Records from a collection:
──────────
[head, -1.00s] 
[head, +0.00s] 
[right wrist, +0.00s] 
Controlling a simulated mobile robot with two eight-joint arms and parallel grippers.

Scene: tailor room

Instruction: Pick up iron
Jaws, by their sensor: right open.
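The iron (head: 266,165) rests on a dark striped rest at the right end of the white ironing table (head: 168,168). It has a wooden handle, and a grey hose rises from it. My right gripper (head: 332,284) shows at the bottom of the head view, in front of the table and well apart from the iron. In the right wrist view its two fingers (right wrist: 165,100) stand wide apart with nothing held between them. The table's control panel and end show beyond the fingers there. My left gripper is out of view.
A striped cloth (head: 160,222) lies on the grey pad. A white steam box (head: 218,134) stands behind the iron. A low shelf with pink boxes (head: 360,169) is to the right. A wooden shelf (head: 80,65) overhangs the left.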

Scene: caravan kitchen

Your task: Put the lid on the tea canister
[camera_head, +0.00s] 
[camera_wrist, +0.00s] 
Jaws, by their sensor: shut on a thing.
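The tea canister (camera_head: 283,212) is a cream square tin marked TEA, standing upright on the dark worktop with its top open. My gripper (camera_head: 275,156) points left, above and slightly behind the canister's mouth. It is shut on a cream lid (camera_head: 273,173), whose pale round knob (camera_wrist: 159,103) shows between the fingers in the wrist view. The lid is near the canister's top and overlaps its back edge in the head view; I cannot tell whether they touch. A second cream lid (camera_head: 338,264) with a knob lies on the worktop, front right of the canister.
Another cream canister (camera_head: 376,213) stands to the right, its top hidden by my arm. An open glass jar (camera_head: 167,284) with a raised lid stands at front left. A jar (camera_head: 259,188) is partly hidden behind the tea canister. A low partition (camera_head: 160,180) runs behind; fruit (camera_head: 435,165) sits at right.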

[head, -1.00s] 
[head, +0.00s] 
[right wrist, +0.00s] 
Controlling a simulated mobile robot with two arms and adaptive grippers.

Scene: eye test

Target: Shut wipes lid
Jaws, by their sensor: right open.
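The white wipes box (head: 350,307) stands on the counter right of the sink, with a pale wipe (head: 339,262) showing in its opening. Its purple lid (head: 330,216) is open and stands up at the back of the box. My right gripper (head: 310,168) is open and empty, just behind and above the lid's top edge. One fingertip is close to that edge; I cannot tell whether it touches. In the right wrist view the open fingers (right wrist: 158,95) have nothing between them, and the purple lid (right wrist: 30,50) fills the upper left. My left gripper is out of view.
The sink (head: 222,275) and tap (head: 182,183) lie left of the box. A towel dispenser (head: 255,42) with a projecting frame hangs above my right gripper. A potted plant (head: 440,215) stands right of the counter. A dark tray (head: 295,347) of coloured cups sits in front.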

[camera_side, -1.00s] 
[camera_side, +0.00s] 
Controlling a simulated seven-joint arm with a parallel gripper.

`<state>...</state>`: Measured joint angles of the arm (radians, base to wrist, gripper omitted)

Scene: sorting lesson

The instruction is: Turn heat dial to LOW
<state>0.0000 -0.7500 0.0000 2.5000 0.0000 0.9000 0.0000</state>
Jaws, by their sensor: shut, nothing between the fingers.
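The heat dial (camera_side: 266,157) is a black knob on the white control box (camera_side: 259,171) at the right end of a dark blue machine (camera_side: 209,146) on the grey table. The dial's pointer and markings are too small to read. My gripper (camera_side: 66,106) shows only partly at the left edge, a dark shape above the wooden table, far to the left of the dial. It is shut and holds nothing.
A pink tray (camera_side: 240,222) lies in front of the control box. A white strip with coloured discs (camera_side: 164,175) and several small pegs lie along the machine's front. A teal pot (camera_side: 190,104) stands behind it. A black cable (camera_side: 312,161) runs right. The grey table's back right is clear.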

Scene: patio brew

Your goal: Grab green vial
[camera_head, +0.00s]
──────────
*Exercise aim*
Repeat word for word every line from the one that holds "Scene: patio brew" to the end. Both ends count.

*Full answer*
Scene: patio brew

Your goal: Grab green vial
[camera_head, +0.00s]

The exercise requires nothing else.